To make the most of your outdoor lighting it’s a good idea to work with an expert to develop a lighting plan. Dave Barlow from Lighting Plus explains:  “A plan or sketch with measurements is required to get the ball rolling for a design. The consultation is very important to assess the needs and wants of the customer. Budget is a factor too and when the designer has some basic information the process can begin.”

Consider what you are wanting from your outdoor lighting. Do you want to illuminate a pool or BBQ area, or provide lighting for a dark path? Does your house have architectural features that would benefit from ambient lighting?  Or do you just want a simple light outside your front door so you can find your keys when you get home from a night out?

Dave advises:  “If form is more important than function, highlighting structures and adding drama to the exterior of the building with light and shade can enhance the night-time appeal. Ideally a combination of all of these philosophies will be incorporated into a design.”

Light it right

Once you have established your plan, it’s time to focus on the fun stuff – choosing your lights. Be they minimal, modern or traditional, the light fittings you choose will play a key role in developing the ambience of your outdoor area. You’ll need to think carefully about the level of illumination you want for the area; suffused light will look lovely along paths, but won’t do the trick if you need a strong light source above your front door.

Again, it’s important to talk to the experts.  “Using a showroom or a website lighting designers work with you to narrow down the product likes and dislikes. The goal is to arrive at a design that is functional, cost-effective and looks great,”  says Dave.

There are eight main types of outdoor lighting, each designed to suit different needs and situations. Outdoor wall lighting comes in a wide range of styles – from up and down lights, which can help illuminate interesting architectural features, to cube lighting, which can create a subtle ambience in entrances or verandas.
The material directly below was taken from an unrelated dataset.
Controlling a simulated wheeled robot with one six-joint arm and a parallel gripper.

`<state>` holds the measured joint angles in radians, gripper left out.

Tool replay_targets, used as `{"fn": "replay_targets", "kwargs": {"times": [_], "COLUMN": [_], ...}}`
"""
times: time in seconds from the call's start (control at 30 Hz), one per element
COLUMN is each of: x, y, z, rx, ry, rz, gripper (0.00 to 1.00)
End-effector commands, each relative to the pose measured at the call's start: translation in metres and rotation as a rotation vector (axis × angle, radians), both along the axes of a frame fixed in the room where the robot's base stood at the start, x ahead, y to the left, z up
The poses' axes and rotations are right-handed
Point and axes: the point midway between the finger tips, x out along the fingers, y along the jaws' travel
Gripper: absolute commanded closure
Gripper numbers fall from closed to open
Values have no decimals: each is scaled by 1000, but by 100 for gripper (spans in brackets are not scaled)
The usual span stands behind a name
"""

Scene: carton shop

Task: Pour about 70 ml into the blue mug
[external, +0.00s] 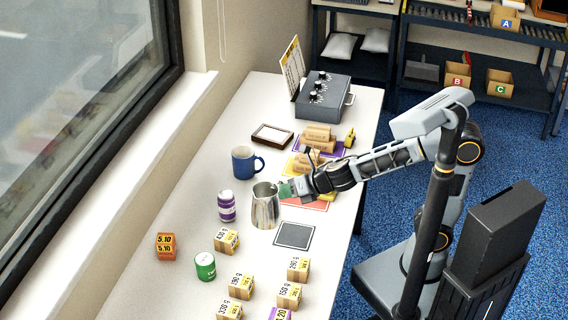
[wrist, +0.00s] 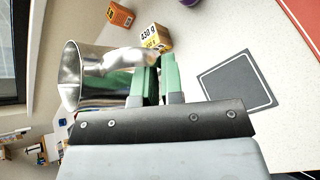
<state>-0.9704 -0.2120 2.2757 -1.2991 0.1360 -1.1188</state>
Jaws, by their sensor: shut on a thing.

Tubular wall lighting is great for a sophisticated, soft radiance on walls outside the garage.

If you require lighting for an outdoor entertaining or garden area, bollards are a good option. These pole shaped lights come in a wide range of styles – from stylish cubic designs to traditional  ‘coach lantern’  lights – and will give your outdoor area a soft radiance. Some bollards are specifically designed for highlighting garden features; rocks, sculptures, low plants and garden edges will all benefit from some diffused illumination.

Architectural features are best highlighted when the light source is hidden behind an opaque fitting.  “Light fittings that shield the light source are best. Wash or graze the significant part of the building with light showcasing interesting features and leaving other parts of the structure or scene in shadow,”  explains Dave. Fully enclosed tubular cube lights are ideal.

Floodlighting is used to highlight particular features in your garden, such as a large tree or piece of garden art. It’s best to only choose one feature to illuminate; you don’t want your backyard lit up like a sports stadium at night!

Dave says that renovations and new builds often incorporate many different types of outdoor lighting.  “People don’t just have a light at the front and back door anymore and lighting much of the building is not uncommon.”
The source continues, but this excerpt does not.